The one thing that has to be detached from the mind before viewing Michelle Yeoh’s ‘Silver Hawk’ is the bitter taste left by ‘The Touch’. Although the critical and commercial reception of this new action film have been far from positive, the memory of Yeoh’s previous disaster prove to be the main obstacle to entering into this review with an open mind. The only thing to be said at this early point of the review is that ‘Silver Hawk’ is better than ‘The Touch’…
Wealthy heiress Wong Lulu (Yeoh) is known throughout her home city as a celebrity and investor in new technologies. While this side of her is well known, the side that remains hidden is that of the ‘Silver Hawk’ – a masked vigilante who fights crime while also evading the suspicious police department keen to capture her. Brought in to deal with the irksome crime-fighter is self-assured police officer Man (Ren) who grew up with Wong, but has no idea that this demure millionairess is the superfighting Silver Hawk. Man continues blissfully unaware, but finds that his investigation into a kidnapped scientist brings him into regular contact with his childhood sweetheart in one of her guises. As the trail leads both Man and Silver Hawk to criminal mastermind Alexander Wolfe (Goss), the cocky law enforcer begins to uncover the real identity of his caped adversary.
It may all be relative, but ‘Silver Hawk’ is a far more competent film than Yeoh’s other foray into big budget heroics. Such a statement certainly doesn’t mean that it’s a great film – it may not even be a good one – but as the end credits rolled I was at least pacified by the fact that it entertained, after a fashion. Nevertheless, these minor commendations do not excuse the cliché-ridden, Hollywood-ised nature of the film. In all its delusions of grandeur it foolishly decided not to put any excitement into its set-pieces and ignored the concept of logic in its storyline. Though the latter can be forgivable for a straight action film, the former is a far more worrying weakness.

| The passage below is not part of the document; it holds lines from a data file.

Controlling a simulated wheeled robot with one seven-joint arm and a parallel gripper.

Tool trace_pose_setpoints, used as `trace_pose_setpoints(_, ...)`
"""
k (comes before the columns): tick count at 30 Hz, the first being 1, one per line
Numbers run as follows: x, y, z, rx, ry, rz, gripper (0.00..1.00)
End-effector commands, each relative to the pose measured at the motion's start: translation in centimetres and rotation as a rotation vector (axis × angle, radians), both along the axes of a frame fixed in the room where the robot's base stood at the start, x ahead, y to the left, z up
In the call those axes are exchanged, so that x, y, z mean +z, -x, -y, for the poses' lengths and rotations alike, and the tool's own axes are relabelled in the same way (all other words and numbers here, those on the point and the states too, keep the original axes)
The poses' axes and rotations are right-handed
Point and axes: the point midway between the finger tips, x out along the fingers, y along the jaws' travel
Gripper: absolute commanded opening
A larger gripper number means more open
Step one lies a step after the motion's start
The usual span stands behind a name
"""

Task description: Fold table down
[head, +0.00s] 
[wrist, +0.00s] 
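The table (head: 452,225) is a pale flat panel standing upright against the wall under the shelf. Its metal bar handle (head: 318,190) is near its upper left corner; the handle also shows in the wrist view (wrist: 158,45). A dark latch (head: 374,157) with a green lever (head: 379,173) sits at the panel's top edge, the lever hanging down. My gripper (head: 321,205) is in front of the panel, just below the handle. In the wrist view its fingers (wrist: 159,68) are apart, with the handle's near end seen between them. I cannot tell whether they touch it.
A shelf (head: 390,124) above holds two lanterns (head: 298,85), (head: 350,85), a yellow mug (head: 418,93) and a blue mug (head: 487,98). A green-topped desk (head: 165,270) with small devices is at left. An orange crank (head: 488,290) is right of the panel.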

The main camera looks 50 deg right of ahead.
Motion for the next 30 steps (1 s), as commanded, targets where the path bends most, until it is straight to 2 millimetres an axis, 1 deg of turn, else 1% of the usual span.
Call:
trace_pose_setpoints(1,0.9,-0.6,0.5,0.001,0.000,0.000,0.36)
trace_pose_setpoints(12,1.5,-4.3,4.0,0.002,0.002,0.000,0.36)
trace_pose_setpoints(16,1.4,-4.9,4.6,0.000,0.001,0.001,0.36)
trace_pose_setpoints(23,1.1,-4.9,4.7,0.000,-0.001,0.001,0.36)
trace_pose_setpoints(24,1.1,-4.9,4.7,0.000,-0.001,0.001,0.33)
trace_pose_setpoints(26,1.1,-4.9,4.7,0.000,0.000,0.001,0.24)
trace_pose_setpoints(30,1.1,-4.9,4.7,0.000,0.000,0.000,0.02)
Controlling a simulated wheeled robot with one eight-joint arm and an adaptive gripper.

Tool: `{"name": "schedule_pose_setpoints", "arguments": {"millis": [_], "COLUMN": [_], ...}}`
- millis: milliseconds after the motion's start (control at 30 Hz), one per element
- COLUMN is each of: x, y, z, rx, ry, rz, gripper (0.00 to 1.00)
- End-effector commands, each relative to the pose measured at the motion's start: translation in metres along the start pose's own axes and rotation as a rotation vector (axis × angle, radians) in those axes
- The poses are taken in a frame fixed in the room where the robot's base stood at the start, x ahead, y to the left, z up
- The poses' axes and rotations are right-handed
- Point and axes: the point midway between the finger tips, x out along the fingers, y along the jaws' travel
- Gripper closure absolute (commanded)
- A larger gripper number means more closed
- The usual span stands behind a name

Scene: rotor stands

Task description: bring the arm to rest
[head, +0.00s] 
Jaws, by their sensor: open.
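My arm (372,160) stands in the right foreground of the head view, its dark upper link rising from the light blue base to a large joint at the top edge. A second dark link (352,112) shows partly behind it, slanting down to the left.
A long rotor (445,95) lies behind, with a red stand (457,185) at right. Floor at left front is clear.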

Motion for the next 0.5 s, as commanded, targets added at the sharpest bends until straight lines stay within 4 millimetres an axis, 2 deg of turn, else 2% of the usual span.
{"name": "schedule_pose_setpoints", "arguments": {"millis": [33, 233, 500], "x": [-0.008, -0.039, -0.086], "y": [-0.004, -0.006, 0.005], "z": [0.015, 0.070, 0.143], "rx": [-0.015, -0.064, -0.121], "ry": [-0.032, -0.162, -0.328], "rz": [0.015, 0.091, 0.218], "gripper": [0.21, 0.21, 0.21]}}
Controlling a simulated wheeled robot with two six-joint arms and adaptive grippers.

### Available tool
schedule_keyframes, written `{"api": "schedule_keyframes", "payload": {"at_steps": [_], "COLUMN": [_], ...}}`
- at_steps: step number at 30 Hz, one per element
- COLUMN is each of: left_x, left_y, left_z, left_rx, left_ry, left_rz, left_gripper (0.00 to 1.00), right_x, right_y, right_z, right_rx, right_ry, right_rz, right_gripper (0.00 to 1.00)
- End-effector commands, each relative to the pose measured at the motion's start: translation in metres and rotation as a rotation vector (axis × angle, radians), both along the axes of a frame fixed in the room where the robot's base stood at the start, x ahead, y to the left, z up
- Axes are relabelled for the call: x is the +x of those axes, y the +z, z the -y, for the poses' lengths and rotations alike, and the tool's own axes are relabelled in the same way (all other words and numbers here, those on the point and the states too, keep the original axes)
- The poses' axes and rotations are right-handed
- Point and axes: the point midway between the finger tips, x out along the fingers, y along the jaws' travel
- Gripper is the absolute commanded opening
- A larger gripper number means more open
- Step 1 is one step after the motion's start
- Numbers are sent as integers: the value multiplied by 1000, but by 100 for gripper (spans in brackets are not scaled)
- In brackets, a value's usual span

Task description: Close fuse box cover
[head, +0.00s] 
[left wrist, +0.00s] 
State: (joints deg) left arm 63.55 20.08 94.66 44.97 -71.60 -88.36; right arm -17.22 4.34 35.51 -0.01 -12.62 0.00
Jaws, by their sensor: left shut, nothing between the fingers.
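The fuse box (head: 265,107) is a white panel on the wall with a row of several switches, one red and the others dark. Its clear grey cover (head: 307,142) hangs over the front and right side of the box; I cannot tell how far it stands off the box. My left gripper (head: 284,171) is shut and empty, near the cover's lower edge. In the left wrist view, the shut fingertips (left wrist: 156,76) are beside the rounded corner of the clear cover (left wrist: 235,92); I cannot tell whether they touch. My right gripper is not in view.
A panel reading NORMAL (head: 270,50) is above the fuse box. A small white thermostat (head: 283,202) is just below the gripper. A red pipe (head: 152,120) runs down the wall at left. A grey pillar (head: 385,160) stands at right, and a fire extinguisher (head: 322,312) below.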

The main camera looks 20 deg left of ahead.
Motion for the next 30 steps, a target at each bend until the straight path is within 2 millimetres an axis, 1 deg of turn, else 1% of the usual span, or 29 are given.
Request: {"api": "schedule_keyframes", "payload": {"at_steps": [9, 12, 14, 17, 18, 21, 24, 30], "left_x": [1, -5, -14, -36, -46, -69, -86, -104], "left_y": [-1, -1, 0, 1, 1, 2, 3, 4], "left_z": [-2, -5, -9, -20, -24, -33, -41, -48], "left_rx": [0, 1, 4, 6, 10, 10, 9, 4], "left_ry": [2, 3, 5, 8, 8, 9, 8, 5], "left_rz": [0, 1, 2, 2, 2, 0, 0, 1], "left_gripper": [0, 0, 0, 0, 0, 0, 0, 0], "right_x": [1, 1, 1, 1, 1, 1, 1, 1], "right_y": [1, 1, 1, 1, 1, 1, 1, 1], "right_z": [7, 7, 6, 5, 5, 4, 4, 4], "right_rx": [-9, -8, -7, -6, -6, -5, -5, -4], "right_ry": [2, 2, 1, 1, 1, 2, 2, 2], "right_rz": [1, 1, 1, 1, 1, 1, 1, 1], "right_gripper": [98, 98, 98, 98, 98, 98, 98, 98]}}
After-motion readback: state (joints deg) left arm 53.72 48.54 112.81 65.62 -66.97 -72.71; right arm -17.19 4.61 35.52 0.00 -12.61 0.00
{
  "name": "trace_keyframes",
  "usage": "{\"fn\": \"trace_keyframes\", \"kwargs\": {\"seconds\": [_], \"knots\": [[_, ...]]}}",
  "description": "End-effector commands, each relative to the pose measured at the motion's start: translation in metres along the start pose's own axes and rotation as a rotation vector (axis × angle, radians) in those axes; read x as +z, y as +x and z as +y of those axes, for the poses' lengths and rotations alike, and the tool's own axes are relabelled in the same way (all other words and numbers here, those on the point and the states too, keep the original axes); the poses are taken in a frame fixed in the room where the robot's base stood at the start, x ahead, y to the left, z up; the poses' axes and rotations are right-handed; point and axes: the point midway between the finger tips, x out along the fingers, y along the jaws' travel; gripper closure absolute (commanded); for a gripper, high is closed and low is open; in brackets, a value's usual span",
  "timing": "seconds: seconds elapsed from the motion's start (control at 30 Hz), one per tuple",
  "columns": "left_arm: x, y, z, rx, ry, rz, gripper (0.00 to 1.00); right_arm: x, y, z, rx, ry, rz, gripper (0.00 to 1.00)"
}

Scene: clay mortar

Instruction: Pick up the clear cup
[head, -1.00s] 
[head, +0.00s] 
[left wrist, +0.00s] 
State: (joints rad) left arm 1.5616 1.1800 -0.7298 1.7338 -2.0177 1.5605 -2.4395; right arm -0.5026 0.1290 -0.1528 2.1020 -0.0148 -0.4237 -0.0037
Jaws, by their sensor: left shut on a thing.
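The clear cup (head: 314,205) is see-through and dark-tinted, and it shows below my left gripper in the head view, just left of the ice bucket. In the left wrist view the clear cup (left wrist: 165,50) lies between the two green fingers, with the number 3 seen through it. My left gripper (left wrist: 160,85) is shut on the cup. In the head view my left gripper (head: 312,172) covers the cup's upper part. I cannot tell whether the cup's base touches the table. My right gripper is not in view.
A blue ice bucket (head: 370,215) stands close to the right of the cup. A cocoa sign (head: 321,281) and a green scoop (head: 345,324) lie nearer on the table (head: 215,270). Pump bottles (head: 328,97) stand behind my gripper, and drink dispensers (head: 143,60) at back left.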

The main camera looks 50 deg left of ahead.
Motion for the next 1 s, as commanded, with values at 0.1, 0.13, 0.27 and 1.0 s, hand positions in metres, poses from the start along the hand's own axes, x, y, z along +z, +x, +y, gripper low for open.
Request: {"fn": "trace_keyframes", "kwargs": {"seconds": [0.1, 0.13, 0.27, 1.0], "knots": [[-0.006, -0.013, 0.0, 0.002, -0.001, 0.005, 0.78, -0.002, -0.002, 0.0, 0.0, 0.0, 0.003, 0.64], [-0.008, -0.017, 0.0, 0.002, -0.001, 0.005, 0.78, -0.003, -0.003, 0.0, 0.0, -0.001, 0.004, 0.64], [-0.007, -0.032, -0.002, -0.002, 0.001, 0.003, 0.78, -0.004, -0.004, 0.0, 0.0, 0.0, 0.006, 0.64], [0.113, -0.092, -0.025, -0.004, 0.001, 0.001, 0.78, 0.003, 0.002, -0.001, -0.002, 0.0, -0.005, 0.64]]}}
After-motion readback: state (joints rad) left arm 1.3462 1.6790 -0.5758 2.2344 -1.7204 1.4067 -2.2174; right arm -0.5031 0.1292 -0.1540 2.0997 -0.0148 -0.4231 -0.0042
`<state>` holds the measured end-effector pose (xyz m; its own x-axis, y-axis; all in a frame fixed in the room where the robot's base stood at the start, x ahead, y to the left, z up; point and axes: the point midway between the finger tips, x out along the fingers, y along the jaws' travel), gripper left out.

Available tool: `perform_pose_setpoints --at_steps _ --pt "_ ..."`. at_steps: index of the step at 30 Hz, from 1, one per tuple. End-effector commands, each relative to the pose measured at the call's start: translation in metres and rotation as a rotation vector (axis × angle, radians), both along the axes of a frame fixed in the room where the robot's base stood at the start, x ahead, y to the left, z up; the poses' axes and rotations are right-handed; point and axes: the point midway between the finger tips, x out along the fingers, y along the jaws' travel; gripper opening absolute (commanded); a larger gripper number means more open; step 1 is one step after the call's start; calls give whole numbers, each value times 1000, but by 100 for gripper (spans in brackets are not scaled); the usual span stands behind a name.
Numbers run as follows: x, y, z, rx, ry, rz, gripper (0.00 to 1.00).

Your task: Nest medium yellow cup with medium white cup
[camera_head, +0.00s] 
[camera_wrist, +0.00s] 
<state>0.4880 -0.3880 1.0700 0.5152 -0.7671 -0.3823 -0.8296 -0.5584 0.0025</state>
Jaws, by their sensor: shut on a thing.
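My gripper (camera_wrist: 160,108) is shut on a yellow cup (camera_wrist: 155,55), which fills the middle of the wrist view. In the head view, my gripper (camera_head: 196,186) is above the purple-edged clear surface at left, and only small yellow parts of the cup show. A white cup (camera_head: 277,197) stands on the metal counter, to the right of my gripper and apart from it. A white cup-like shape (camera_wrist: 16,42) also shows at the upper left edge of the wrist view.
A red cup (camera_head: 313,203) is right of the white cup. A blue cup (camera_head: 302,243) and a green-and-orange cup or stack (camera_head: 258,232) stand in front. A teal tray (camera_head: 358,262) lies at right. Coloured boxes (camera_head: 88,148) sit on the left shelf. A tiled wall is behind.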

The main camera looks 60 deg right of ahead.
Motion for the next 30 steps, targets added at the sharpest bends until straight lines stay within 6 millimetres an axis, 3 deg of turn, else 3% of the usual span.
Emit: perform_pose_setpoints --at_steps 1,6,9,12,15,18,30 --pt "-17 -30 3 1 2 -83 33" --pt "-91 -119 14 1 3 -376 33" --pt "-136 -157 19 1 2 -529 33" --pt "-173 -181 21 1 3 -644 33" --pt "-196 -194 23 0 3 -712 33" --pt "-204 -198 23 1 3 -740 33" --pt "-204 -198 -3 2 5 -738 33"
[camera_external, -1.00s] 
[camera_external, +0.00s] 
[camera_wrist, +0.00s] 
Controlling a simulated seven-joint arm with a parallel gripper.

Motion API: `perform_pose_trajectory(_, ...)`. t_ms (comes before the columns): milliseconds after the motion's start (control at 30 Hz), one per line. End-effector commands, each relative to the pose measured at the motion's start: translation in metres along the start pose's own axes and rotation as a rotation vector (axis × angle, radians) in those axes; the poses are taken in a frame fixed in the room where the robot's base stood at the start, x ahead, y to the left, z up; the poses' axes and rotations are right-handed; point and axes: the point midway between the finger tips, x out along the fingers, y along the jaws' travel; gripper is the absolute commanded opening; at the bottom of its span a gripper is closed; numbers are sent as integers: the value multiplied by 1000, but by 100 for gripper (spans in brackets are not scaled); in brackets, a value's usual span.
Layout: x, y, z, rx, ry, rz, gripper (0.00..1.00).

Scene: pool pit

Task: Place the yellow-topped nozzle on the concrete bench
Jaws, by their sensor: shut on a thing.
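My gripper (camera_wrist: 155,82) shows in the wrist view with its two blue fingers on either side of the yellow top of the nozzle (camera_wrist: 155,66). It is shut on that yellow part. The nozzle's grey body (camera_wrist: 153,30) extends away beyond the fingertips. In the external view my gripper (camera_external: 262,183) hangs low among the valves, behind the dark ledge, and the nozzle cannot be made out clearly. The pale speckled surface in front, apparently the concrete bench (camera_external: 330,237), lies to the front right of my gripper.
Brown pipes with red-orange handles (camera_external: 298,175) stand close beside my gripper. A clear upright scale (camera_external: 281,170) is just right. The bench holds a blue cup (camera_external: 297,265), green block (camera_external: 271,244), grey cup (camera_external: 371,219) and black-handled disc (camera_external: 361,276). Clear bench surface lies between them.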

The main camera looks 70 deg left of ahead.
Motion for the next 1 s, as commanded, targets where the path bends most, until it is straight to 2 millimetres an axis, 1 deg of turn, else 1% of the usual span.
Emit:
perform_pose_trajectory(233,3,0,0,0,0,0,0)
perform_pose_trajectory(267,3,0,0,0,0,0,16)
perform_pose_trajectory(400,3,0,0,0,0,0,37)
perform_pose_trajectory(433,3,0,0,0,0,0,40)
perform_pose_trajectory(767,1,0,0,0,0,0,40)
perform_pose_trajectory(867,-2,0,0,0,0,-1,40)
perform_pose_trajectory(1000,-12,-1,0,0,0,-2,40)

‘Silver Hawk’ is the perfect example of the ennui that has swept Hong Kong action films and, to a wider degree, martial arts choreography. The time was when a director would leave his camera specifically focused on two or more superbly choreographed performers and allow the viewer to enjoy one long take free from any gimmickry. Now, unfortunately, it seems the intention of film-makers is to put their own obsession with slow-motion and quick, blurred cuts to the fore instead. This turns potentially interesting fight scenes into uninvolving distractions. ‘Silver Hawk’ does have a few better moments; the clash between Yeoh and a gang of bungee-corded attackers is more enjoyable than expected and offers a few nice moves. Nevertheless, though there’s far less of the ghastly CGI that marred ‘The Touch’, ‘Silver Hawk’ still continues to remind the viewer of the chasm between the choreography of the 80s/early90s and today. It’s such a shame that modern directors seem incapable of marrying together big budgets with the kind of wondrous imagination that made the Jade Screen so enticing.
Another major problem with ‘Silver Hawk’ is that, like ‘The Touch’, the plot is obviously a rehash of every big budget storyline of the past twenty years. World domination, kidnapped scientists and cyberpunk assassins (not to mention the mind-numbing trance soundtrack) are either the stuff of low-brow parodies or B-movies, not aspiring blockbusters. The antagonists lack any real menace therefore making the heroes’ exploits redundant; a superhero film these days needs meaty villains to work and, despite Luke Goss’ best efforts, this simply isn’t the case here. Add to this the annoying need to appeal to younger audiences with inane techno-babble and achingly hip supporting characters (included in this bracket is Yeoh protégé Brandon Chang who is only marginally better than he was in ‘The Touch) and ‘Silver Hawk’ is clearly in trouble.
‘Silver Hawk’ earns three stars despite my previous tirade. The main reason for this is that the special effects are better integrated than was expected and Michelle Yeoh tries so hard. This probably isn’t a recommendation in its self, but Yeoh and co-star Richie Ren try to inject a bit of life into the limp production. Ren’s self-deprecation is appreciated while Yeoh pulls off the mixture of charm and physical moves very well. In light of this, and Hollywood’s recent success in making superhero films exciting and ‘realistic’, ‘Silver Hawk’ is a major disappointment. The unfortunate twist is that while Hollywood looks to Hong Kong’s previous lower budgeted classics for inspiration, modern day Hong Kong action flicks have completely forgotten them and continue to squander their relatively opulent production values.